I guess I'll wait to see what the response is to the email. But I'm just so sick of this. I hate putting my kid in a position where she is breaking a rule. But then I am the parent, and I have an opinion about what makes her more safe. I guess my option is always that I can keep her home, but I'm not prepared to do that.
Another thing that pissed me off is that the kids were told today that they had to choose a book for a book report and that it had to be over 250 pages and challenging and they have to choose by tomorrow. Hello? They did have a "suggested list" but the list stayed at school and K never got a chance to even look at the damn list because she had testing in the morning and classes in the afternoon. We didn't have time to go to the library tonight so she just had to go through books that we happened to have at home and choose one. Oh, and every kid has to be reading a different book.
I signed the dumb form for the book report (we have to sign everything) but I wrote on it that I didn't think they gave the kids enough time to choose a book.
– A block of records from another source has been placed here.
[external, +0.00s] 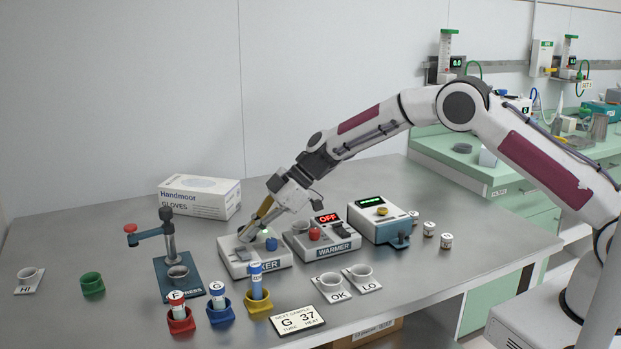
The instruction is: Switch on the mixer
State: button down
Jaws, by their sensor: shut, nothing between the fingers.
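The mixer (240,268) is a low pale box on the steel bench, with a dark front label partly hidden by a tube; only "XER" reads. A blue knob (271,244) stands on its top right. My gripper (247,235) reaches down from the upper right, fingers shut and empty, with its tips over the mixer's left rear part. Whether the tips touch the mixer cannot be told from this angle. The fingers hide part of the mixer's top. A small greenish spot shows near the back of the top, too small to read as a lamp for certain.
The warmer (330,250), reading OFF, stands close on the right. A press (178,280) stands left and a glove box (200,197) behind. Blue (220,312), yellow (258,303) and red (181,321) tube holders stand in front, beside a sample card (297,319).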

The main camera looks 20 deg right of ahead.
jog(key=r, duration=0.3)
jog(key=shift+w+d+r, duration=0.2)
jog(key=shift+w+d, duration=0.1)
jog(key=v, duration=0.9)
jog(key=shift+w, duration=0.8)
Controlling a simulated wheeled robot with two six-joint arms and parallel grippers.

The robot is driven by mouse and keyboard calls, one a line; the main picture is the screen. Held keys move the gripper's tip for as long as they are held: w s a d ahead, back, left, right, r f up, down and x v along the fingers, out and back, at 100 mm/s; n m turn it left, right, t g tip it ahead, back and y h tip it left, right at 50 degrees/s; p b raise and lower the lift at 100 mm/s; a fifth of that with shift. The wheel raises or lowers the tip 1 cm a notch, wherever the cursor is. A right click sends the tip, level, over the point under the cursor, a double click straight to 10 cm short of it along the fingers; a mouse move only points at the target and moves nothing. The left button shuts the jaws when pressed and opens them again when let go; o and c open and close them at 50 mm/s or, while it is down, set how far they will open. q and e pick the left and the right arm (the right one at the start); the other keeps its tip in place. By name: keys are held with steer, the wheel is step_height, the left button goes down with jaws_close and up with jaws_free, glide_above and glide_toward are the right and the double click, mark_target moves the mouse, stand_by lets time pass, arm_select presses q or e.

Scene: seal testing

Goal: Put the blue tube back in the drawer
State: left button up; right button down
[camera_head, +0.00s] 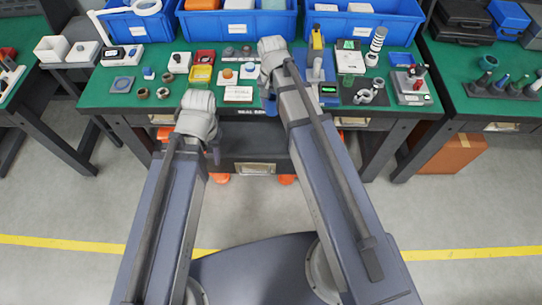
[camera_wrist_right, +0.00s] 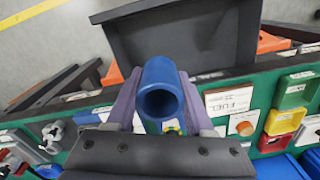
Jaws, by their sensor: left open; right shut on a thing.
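The blue tube (camera_wrist_right: 161,85) is in my right gripper (camera_wrist_right: 160,98), between its two fingers, with its open round end facing the wrist camera. In the head view my right gripper (camera_head: 268,104) hangs at the front edge of the workbench, mostly hidden by its own arm. The dark grey drawer (camera_wrist_right: 190,35) is pulled out beneath the bench top, and the tube appears over or near it; the gap is unclear. In the head view the drawer front (camera_head: 255,168) carries a label plate. My left gripper (camera_head: 214,154) is open and empty, low in front of the bench.
The green bench top (camera_head: 160,100) holds small parts, trays and devices. Blue bins (camera_head: 235,24) stand at its back. A side bench (camera_head: 500,95) with tools is on the right. An orange box (camera_head: 452,153) sits on the floor. The floor in front is clear.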

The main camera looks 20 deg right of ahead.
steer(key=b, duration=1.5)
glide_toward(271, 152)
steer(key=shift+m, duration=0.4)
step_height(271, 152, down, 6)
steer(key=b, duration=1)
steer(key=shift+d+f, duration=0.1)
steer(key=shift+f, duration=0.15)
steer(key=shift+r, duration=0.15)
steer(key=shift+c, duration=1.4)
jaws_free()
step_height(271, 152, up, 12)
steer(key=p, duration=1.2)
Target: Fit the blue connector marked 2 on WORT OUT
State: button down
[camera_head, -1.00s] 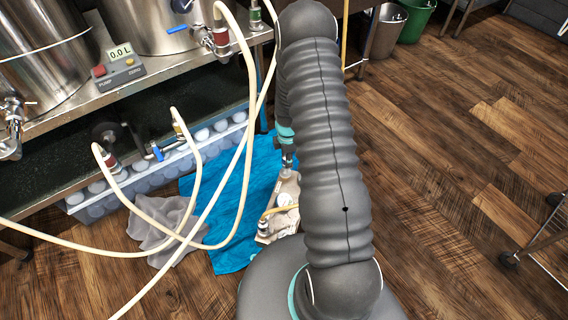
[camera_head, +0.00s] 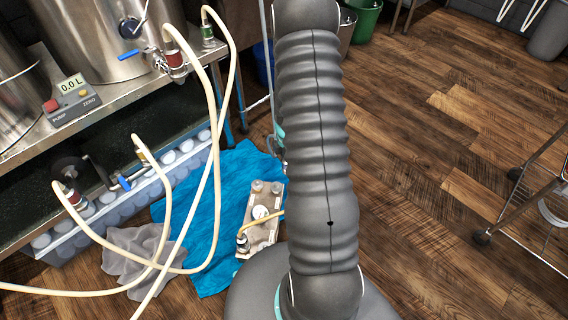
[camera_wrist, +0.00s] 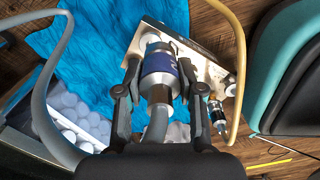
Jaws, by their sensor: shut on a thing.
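My gripper (camera_wrist: 161,88) is shut on a metal connector with a blue band (camera_wrist: 159,66) in the wrist view. Part of a pale mark shows on the band; I cannot read it fully. A grey hose (camera_wrist: 158,122) runs from the connector back under my gripper. Beyond it lies a metal plate unit (camera_wrist: 150,32), partly hidden by the connector; it also shows in the head view (camera_head: 262,231). It has two bare ports (camera_head: 275,187) at its far end and a connector with a yellowish hose (camera_head: 242,243) at its near end. No WORT OUT label is legible. My arm hides my gripper in the head view.
The plate unit lies on a blue towel (camera_head: 210,252). A grey cloth (camera_head: 135,262) and cream hoses (camera_head: 215,130) are on the left, by a steel bench with a pump box (camera_head: 72,103). A wire cart (camera_head: 530,205) stands at right. The wooden floor between is clear.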

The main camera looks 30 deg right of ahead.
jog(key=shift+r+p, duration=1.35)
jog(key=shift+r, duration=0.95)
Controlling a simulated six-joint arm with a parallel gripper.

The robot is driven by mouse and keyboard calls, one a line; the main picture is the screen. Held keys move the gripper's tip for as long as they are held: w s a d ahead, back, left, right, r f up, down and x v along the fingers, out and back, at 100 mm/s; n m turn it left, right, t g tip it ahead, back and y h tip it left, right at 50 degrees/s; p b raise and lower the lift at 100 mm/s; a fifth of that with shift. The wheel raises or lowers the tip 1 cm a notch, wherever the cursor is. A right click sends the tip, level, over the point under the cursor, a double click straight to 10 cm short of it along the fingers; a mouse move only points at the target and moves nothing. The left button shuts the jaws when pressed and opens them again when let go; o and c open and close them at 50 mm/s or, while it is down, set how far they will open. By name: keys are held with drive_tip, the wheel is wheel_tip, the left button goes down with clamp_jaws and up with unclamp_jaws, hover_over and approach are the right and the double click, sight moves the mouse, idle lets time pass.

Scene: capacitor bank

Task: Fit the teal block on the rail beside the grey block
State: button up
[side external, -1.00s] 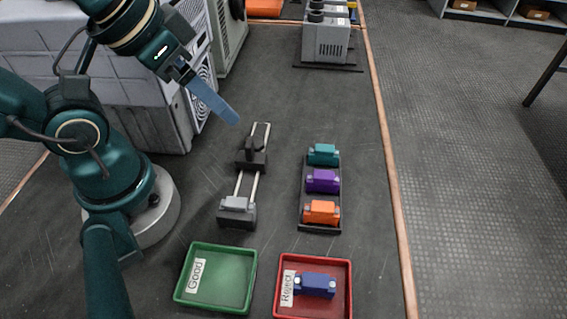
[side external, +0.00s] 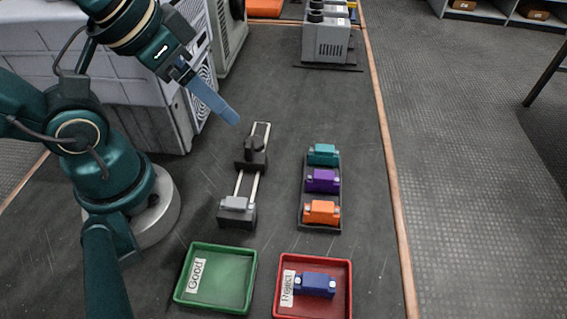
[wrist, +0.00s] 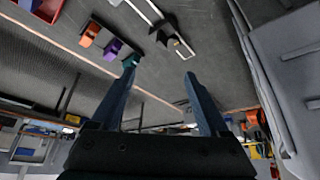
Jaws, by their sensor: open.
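The teal block (side external: 323,154) sits at the far end of a dark holder, touching or close to the purple block. The grey block (side external: 236,204) sits at the near end of the rail (side external: 239,184), which has two pale bars. A black part with a knob or lever (side external: 251,157) stands toward the rail's far end. My gripper (side external: 231,115) is open and empty, raised up and left of the rail's far end. In the wrist view my gripper (wrist: 160,78) shows its two fingers apart; the teal block (wrist: 130,61) is partly behind the left fingertip.
A purple block (side external: 322,181) and an orange block (side external: 321,212) share the holder (side external: 321,229). A green Good tray (side external: 249,303) is empty. A red Reject tray (side external: 343,311) holds a blue block (side external: 315,285). Grey machines stand behind. The mat between rail and holder is clear.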

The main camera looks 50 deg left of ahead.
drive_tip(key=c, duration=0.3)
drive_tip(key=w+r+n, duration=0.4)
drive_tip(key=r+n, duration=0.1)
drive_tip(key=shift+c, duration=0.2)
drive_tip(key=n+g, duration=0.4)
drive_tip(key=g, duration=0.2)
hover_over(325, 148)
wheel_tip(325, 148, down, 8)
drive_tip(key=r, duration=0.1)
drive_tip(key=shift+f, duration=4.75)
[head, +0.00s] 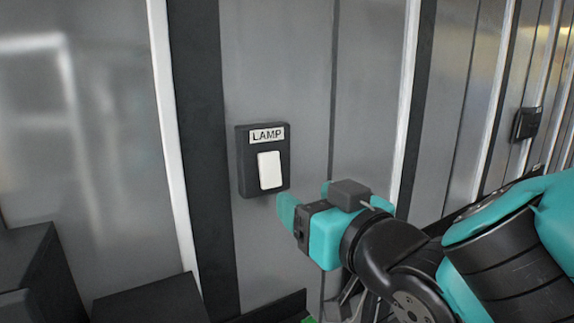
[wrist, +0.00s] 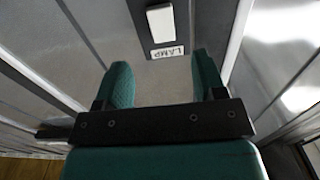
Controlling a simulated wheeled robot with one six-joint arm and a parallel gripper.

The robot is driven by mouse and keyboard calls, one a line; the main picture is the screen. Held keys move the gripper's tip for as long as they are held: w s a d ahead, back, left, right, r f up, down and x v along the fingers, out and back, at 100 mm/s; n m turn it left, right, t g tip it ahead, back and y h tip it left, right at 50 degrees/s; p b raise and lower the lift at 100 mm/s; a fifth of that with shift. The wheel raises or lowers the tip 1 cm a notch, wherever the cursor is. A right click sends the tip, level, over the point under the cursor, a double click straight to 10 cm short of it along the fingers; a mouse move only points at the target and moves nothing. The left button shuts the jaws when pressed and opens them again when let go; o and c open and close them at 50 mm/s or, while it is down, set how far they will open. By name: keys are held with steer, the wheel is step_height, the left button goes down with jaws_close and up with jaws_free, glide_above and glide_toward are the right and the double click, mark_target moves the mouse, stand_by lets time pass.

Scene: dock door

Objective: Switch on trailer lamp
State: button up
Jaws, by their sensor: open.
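A dark box with a LAMP label (head: 267,135) and a white rocker switch (head: 270,170) is fixed to the grey metal wall. My gripper (head: 300,208) is just below and to the right of the switch in the head view, and its fingers look apart from it. In the wrist view, the white rocker (wrist: 160,19) and the label (wrist: 167,51) show upside down at the top, beyond my open, empty teal fingers (wrist: 162,80). Whether the rocker is pressed cannot be told.
A second dark box (head: 526,123) is on the wall far to the right. Dark blocks (head: 150,300) stand low at the left. White vertical strips (head: 172,130) run along the wall. The wall around the lamp box is clear.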

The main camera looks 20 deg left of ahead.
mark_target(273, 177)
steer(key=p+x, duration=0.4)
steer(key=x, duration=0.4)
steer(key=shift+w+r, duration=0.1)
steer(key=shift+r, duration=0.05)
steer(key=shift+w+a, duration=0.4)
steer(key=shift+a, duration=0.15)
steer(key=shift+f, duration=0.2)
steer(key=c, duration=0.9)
I don't know if I'm just pre-disposed at this point to being pissed off or what. But K told me that if she doesn't get into the art school for next year she refuses to go back to where she is. And if the ridiculous way the teachers deal with parents is any indication of how it is for kids, I don't blame her.
OK I'm done kvetching.
:rolleyes: thta's ridculous! I really really hope she gets in the art school!!
Bickery
03-26-2008, 10:02 PM
Before you got there, I was thinking of saying something like, "You seem to be feeling dissatisfied with this school."
indigo
03-26-2008, 10:25 PM
Before you got there, I was thinking of saying something like, "You seem to be feeling dissatisfied with this school."
Yeah, you know, it's weird, because I've been such a fan of the school for so long. My kids have attended since they were 3. But something this year is just rubbing me the wrong way. i think part of it is that with the move to adding a high school some things about the school that used to not be transparent are transparent and I'm not liking what I see.
Bickery
03-27-2008, 04:34 PM
Yeah, you know, it's weird, because I've been such a fan of the school for so long. My kids have attended since they were 3. But something this year is just rubbing me the wrong way. i think part of it is that with the move to adding a high school some things about the school that used to not be transparent are transparent and I'm not liking what I see.
I see an educational trend that may possibly be designed to combat helicopter parenting.
We kinda had a trip that sent up a lot of red flags for me for 3/4 graders recently and I have a feeling I'm being labeled "overprotective mommy" as we speak.
indigo
03-27-2008, 04:43 PM
I see an educational trend that may possibly be designed to combat helicopter parenting.
We kinda had a trip that sent up a lot of red flags for me for 3/4 graders recently and I have a feeling I'm being labeled "overprotective mommy" as we speak.
Yeah, I can see that as part of it. The funny thing is that I've probably approached the middle school teachers 2 times the entire year with any quesitons or concerned, but I'm definitely labeled an overprotective parent. Basically any parental involvement at all is seen that way.
I told dh that they want no parental involvment so that no parents will look and say "the emperor has no clothes."
lunita
03-27-2008, 05:32 PM
I see an educational trend that may possibly be designed to combat helicopter parenting.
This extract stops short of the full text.